THE TASK - Copy out all the lines in the records that include the word "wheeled".

Entries from a robot dataset -
-=-=-=-=-

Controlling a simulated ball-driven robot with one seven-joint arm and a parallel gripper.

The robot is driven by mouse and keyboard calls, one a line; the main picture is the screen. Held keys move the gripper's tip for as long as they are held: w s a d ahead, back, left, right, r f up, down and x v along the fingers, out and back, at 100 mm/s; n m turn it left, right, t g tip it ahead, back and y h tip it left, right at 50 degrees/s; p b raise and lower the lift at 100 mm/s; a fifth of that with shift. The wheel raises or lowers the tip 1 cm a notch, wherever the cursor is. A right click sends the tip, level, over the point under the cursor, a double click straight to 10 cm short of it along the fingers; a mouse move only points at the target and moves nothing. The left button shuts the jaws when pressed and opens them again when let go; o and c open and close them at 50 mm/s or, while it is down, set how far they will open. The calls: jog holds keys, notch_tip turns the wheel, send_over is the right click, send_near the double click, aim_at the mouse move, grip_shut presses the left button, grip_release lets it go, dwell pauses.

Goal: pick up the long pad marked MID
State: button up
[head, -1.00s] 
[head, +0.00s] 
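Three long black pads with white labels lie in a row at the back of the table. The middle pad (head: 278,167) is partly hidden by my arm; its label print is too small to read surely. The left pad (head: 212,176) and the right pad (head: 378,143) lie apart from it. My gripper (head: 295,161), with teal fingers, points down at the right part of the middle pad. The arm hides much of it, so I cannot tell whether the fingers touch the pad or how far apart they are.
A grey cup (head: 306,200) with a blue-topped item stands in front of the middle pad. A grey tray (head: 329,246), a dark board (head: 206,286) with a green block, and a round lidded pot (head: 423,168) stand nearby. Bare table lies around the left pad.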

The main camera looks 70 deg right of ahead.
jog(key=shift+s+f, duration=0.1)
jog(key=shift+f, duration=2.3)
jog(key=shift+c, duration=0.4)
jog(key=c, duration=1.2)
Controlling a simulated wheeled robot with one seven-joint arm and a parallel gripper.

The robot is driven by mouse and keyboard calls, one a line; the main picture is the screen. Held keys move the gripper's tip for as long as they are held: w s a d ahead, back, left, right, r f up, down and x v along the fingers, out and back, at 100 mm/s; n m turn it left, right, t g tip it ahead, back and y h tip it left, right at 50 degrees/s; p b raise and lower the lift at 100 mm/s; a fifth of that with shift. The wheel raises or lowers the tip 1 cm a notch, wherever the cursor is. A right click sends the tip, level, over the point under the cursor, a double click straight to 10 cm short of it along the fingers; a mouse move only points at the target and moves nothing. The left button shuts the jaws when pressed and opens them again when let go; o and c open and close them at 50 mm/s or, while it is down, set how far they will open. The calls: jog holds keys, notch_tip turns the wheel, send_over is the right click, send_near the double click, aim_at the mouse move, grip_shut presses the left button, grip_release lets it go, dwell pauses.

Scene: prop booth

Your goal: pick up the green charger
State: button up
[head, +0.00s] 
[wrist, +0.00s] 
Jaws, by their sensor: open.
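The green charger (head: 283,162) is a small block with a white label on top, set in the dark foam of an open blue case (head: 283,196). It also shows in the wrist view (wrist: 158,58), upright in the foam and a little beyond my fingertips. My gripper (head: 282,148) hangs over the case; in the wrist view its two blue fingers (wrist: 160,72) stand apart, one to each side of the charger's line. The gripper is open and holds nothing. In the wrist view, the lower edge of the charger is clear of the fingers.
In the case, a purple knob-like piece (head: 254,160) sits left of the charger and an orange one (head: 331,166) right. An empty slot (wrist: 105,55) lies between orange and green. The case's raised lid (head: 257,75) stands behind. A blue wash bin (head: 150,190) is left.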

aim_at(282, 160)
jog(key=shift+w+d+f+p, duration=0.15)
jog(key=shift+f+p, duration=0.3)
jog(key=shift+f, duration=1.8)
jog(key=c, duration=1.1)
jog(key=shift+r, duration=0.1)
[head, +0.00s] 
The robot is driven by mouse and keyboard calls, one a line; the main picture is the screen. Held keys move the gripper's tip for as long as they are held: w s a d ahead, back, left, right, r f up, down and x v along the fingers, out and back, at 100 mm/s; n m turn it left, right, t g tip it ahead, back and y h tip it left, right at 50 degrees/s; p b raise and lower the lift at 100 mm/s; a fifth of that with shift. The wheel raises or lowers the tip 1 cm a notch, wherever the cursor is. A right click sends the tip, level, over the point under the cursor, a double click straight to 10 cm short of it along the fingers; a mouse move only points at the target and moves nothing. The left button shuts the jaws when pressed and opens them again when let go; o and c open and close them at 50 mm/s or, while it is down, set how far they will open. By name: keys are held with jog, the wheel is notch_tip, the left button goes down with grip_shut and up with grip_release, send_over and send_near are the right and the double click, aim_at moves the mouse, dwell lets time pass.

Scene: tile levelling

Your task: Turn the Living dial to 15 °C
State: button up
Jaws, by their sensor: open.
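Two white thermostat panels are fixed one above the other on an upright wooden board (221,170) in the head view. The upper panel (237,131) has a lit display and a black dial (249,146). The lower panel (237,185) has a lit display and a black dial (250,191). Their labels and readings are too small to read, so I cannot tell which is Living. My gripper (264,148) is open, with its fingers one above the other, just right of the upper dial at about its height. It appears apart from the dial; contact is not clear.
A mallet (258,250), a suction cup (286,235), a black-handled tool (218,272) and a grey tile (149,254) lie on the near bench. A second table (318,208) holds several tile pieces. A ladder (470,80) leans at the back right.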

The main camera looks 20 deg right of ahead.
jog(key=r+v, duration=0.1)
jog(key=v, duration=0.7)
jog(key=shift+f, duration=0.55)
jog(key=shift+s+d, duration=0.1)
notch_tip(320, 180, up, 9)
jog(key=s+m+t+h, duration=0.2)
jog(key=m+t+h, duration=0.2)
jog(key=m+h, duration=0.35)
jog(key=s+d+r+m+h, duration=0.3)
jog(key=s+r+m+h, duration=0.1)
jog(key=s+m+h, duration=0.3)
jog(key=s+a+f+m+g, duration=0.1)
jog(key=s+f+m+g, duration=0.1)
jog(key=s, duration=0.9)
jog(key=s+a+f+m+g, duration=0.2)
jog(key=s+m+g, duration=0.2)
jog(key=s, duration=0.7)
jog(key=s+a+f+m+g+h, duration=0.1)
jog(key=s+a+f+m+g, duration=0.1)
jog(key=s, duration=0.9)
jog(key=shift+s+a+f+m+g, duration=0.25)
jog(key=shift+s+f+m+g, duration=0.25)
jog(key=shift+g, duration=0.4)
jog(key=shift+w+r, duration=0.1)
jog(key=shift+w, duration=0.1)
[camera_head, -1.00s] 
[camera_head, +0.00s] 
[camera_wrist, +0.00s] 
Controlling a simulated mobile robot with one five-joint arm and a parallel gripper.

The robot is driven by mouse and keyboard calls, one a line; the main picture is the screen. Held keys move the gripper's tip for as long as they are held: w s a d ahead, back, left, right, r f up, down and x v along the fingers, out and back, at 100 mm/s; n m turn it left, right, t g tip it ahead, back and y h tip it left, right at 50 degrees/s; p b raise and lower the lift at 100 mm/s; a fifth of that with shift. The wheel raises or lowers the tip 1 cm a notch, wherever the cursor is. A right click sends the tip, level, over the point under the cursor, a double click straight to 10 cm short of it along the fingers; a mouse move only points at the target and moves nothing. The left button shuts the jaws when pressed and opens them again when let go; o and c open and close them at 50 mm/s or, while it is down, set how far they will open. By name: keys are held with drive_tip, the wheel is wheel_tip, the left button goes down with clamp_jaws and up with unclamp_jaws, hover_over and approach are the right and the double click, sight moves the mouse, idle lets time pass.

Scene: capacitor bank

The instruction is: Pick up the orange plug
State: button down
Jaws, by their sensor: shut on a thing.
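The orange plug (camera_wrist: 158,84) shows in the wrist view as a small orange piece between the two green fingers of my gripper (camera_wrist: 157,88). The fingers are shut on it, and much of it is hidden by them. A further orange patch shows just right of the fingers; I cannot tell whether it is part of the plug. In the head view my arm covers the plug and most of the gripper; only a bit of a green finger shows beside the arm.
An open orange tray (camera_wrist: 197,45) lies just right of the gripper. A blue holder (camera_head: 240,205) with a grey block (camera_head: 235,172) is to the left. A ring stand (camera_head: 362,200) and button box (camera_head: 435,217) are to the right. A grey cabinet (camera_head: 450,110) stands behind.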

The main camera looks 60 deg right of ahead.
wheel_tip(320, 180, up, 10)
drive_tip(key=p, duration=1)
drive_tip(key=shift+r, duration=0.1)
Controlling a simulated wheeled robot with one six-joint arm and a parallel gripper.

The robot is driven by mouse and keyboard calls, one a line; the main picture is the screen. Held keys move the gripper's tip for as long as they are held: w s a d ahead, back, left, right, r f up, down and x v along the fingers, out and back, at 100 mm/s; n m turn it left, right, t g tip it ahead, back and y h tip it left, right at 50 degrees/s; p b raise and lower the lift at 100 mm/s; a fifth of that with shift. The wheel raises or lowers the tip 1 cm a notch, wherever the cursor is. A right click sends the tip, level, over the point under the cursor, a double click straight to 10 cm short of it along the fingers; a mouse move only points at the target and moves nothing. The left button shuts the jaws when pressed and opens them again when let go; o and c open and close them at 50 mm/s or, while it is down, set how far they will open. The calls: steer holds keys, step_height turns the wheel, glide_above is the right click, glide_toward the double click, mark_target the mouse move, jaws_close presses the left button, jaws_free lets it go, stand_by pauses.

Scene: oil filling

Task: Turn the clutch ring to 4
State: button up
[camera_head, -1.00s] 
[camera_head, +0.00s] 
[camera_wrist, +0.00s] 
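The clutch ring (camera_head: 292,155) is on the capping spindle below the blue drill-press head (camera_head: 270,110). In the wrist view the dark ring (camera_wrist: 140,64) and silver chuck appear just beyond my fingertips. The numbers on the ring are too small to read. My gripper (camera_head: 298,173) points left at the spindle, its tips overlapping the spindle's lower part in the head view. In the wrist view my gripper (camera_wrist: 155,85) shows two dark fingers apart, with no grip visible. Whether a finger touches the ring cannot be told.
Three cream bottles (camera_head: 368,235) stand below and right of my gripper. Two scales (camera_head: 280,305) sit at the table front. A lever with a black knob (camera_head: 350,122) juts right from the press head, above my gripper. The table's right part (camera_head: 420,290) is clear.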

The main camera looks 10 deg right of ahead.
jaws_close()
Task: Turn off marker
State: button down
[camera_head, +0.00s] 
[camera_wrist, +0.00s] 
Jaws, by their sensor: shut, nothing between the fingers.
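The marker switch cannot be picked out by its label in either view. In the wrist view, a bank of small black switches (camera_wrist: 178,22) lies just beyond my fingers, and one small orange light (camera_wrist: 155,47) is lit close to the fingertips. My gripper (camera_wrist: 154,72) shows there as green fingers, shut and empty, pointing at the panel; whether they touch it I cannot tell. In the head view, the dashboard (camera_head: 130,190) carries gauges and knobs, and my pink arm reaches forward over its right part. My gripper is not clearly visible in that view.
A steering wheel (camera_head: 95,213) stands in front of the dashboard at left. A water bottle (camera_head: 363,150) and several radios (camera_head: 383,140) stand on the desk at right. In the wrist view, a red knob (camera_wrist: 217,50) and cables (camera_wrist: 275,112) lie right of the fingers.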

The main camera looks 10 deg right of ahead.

-=-=-=-=-

EXERCISE RESULT -
Controlling a simulated wheeled robot with one seven-joint arm and a parallel gripper.
Controlling a simulated wheeled robot with one six-joint arm and a parallel gripper.

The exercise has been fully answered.